Tool calls from robot episodes:

::::::

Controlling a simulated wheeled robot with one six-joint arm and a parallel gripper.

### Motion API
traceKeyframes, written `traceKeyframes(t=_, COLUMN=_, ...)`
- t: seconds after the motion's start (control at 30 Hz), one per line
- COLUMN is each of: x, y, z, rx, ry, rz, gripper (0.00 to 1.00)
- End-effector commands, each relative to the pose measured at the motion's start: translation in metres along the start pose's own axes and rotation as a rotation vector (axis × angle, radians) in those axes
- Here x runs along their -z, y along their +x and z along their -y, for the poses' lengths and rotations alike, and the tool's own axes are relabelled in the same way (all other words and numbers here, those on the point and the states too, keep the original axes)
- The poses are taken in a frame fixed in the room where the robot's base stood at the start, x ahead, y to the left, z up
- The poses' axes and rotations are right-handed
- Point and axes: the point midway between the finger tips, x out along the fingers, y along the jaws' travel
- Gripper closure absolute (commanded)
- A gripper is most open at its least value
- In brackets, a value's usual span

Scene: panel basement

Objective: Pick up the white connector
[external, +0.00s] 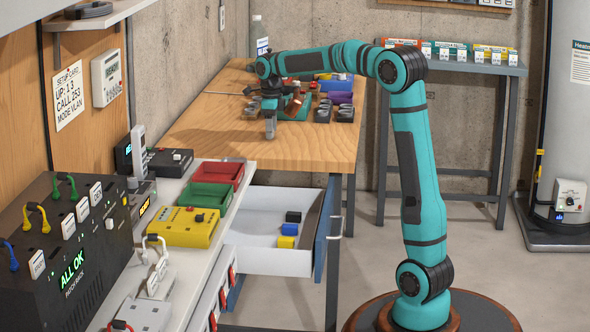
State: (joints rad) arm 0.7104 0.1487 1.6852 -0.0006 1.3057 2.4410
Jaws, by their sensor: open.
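No white connector can be told for certain in the external view. A small white looped piece (154,243) stands at the front right of the black patch box (62,238), and it is too small to tell if it is a connector. Black (293,217), blue (290,229) and yellow (286,242) blocks lie in the open white drawer. My gripper (270,122) points down over the wooden bench, far from the patch box. It is open, and nothing shows between its fingers. Whether it touches the bench cannot be told.
Red (220,173) and green (206,195) trays and a yellow box (185,227) stand on the left counter. The open drawer (262,257) juts out below the wooden bench (312,150). Dark cups, a purple tray and other items crowd the bench behind my gripper.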

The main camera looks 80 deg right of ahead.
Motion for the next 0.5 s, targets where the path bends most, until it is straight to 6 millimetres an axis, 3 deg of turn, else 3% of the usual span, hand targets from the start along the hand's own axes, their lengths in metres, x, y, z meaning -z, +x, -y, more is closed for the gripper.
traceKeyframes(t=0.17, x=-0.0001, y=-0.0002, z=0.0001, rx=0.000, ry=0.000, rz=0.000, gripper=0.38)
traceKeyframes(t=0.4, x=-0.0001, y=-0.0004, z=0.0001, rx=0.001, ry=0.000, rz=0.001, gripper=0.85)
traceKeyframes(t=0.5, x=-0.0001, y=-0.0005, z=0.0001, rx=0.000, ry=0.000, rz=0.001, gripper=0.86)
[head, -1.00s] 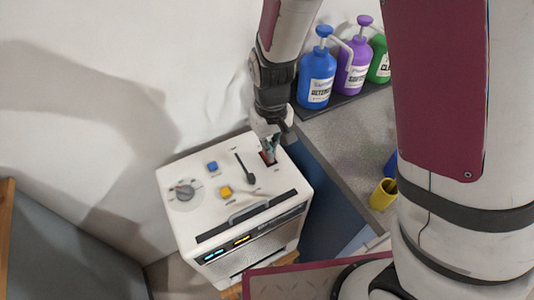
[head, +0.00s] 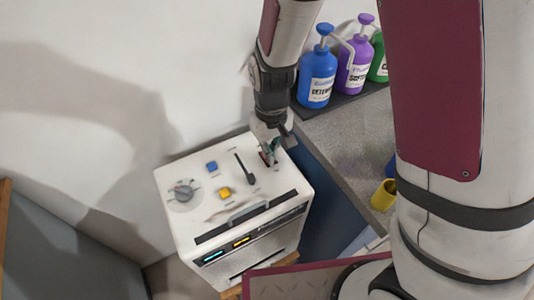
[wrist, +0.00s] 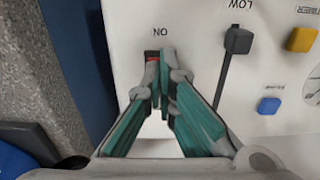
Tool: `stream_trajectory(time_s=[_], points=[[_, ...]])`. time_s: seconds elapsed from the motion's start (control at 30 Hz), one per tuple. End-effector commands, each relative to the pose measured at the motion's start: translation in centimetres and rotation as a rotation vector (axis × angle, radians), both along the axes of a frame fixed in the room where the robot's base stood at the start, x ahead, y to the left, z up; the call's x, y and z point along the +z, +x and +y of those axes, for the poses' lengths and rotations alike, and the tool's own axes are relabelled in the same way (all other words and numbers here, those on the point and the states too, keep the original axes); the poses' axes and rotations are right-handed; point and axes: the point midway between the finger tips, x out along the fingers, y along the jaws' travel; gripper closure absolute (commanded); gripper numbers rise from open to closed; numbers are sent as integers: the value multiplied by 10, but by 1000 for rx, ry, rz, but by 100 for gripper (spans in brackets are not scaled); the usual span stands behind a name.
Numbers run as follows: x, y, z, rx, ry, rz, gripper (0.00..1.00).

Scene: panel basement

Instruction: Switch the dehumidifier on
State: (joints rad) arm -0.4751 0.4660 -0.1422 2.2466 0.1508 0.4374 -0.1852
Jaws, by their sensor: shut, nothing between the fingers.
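The dehumidifier (head: 182,225) is a white box with controls on its top. It also fills much of the wrist view (wrist: 195,25). A red rocker switch (wrist: 151,55) sits below the "ON" label in the wrist view, mostly hidden by the fingertips; a bit of red shows in the head view (head: 264,157). My gripper (wrist: 159,64) is shut and empty, its tips over the switch. Whether they touch or press it is unclear. In the head view my gripper (head: 270,151) is at the box's back right. Cyan and amber displays (head: 240,242) glow on its front.
A black slide lever (head: 245,170), blue button (head: 212,167), yellow button (head: 225,193) and grey dial (head: 184,190) share the top. A grey counter (head: 345,130) stands right, with pump bottles (head: 317,80) and a yellow cup (head: 383,196). A wall stands behind.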

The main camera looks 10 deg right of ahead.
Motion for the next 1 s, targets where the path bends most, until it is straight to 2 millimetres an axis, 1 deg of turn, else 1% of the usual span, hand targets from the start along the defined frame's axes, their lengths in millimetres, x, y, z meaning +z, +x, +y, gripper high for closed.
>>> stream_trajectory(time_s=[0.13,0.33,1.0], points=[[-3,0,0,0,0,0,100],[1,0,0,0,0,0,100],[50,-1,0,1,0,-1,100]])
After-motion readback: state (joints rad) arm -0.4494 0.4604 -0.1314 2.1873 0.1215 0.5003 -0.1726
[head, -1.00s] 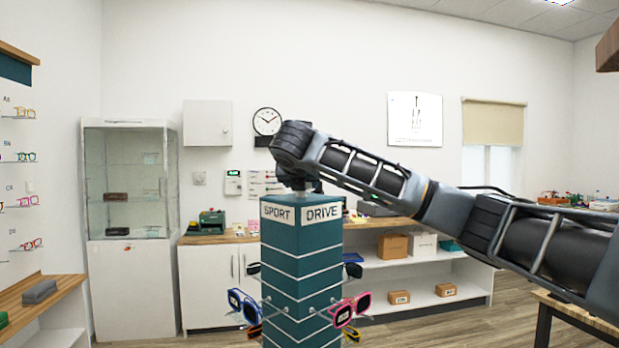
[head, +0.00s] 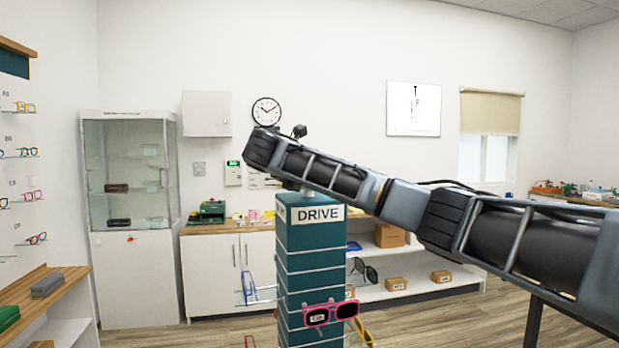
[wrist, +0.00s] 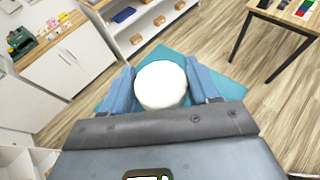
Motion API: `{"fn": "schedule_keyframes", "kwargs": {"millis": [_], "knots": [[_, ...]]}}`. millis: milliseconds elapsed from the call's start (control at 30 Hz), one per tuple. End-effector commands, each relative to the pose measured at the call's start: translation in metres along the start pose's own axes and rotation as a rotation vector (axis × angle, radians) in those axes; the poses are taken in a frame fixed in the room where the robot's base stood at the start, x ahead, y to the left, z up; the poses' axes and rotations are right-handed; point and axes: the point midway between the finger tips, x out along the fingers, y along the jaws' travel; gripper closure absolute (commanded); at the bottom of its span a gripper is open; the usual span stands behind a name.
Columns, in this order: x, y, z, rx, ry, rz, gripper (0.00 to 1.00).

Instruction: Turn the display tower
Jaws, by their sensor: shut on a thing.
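The display tower (head: 310,265) is a teal square column with white lines, standing upright. Its DRIVE sign (head: 318,214) faces me almost squarely; a narrow side face shows at left. Pink glasses (head: 331,313) hang on the front, blue glasses (head: 249,288) at left, dark glasses (head: 364,271) and yellow glasses (head: 363,332) at right. In the wrist view, my gripper (wrist: 163,86) is shut on the white round knob (wrist: 161,82) atop the tower, one blue-grey finger on each side. Part of the teal top (wrist: 222,85) shows around it. In the head view, my arm hides most of the gripper.
A glass cabinet (head: 127,175) stands at back left, beside a white counter (head: 210,275). Low shelves with boxes (head: 396,284) are behind the tower. A table (wrist: 283,27) stands on the right in the wrist view. Wooden floor around the tower looks clear.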

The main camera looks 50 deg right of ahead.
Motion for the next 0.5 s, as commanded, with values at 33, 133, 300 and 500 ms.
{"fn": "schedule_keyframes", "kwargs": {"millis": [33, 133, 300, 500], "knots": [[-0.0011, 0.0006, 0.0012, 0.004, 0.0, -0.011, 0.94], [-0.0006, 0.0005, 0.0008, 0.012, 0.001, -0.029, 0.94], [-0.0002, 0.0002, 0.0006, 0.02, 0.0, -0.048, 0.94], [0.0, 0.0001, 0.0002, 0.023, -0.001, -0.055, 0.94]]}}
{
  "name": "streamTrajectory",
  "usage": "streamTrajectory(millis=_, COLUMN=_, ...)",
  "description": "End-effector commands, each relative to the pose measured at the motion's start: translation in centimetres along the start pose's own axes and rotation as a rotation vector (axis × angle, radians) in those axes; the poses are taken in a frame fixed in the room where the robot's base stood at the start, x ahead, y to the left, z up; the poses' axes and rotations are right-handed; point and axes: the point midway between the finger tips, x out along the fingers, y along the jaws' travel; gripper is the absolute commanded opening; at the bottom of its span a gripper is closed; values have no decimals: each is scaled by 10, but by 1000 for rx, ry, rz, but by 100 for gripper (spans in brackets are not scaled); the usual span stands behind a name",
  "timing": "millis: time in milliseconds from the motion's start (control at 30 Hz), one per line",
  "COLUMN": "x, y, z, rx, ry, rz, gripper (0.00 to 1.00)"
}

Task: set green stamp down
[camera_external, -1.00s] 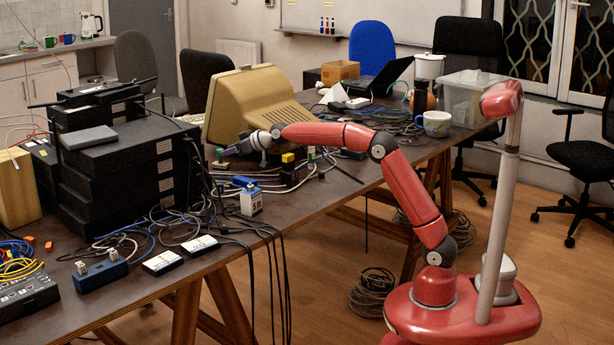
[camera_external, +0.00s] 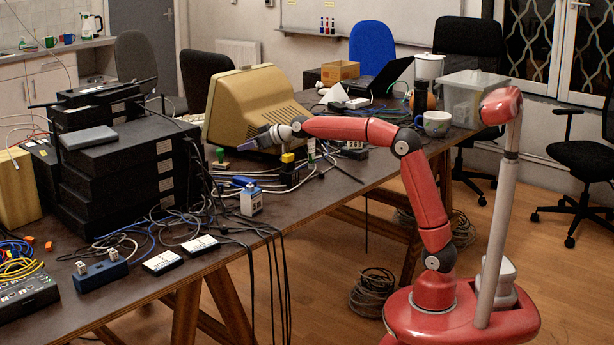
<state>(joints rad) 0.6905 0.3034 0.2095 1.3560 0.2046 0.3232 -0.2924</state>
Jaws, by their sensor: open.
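The green stamp (camera_external: 220,157) stands upright on the dark table (camera_external: 330,199), just left of the beige monitor's base and right of the black box stack. Its green handle points up. My gripper (camera_external: 246,146) is to the right of the stamp, in front of the beige monitor, with a visible gap between them. My gripper is open and holds nothing that I can see. The fingertips are small and hard to make out at this distance.
The beige monitor (camera_external: 258,103) stands behind my gripper. Black boxes (camera_external: 118,165) are stacked to the left. Bare table shows at the front right.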

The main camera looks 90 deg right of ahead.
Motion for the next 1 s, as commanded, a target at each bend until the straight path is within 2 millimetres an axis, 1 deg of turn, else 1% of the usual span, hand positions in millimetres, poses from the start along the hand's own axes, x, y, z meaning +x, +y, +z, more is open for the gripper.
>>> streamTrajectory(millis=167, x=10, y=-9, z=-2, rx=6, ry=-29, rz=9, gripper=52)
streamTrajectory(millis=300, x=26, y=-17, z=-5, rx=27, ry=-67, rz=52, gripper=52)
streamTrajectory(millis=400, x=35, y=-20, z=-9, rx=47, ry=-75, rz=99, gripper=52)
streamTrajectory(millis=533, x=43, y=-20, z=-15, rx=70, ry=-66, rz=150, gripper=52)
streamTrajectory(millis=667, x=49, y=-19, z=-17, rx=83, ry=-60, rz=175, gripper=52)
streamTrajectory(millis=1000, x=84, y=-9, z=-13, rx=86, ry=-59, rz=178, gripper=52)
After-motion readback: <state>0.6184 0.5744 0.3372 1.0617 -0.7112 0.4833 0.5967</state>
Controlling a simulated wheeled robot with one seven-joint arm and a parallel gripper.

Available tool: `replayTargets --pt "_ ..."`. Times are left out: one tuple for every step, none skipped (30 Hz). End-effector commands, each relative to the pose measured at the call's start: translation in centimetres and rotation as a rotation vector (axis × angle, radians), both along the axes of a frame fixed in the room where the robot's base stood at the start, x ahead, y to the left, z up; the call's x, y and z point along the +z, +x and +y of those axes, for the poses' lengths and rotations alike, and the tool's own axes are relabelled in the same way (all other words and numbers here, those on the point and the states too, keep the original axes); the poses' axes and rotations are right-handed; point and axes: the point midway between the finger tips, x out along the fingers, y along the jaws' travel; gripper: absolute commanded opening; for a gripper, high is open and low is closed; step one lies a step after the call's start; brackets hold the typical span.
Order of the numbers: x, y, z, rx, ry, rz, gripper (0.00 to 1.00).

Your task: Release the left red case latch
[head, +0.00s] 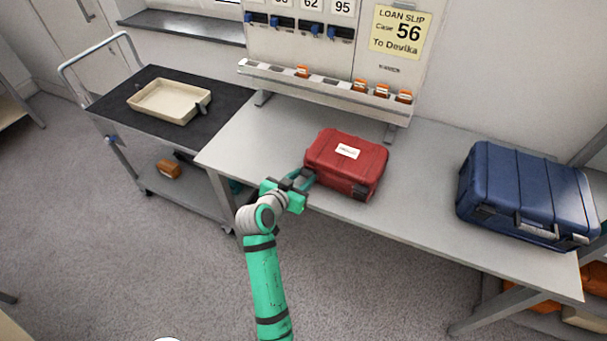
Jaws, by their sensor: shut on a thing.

::::::

What you should do: Of the lines above, copy only those from the one holding "[camera_external, +0.00s]" to the one holding "Controlling a simulated wheeled robot with one seven-joint", both included, and exclude every image.

Output of the exercise:
[camera_external, +0.00s] 
<state>(joints rad) 0.6905 0.3034 0.2095 1.3560 0.2046 0.3232 -0.2924</state>
Jaws, by their sensor: open.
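The green stamp (camera_external: 220,157) stands upright on the dark table (camera_external: 330,199), just left of the beige monitor's base and right of the black box stack. Its green handle points up. My gripper (camera_external: 246,146) is to the right of the stamp, in front of the beige monitor, with a visible gap between them. My gripper is open and holds nothing that I can see. The fingertips are small and hard to make out at this distance.
The beige monitor (camera_external: 258,103) stands behind my gripper. Black boxes (camera_external: 118,165) are stacked to the left. Bare table shows at the front right.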

The main camera looks 90 deg right of ahead.
Motion for the next 1 s, as commanded, a target at each bend until the straight path is within 2 millimetres an axis, 1 deg of turn, else 1% of the usual span, hand positions in millimetres, poses from the start along the hand's own axes, x, y, z meaning +x, +y, +z, more is open for the gripper.
>>> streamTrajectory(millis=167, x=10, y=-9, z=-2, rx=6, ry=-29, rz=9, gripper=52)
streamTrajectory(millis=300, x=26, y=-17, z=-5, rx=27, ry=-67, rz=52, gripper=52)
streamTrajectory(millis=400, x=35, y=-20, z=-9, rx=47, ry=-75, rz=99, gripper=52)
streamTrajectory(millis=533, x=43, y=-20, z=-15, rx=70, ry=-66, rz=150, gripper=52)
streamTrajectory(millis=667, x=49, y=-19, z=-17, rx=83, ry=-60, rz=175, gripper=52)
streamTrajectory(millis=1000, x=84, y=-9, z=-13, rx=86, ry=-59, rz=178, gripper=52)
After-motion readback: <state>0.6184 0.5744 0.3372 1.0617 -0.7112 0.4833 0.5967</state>
Controlling a simulated wheeled robot with one seven-joint arm and a parallel gripper.

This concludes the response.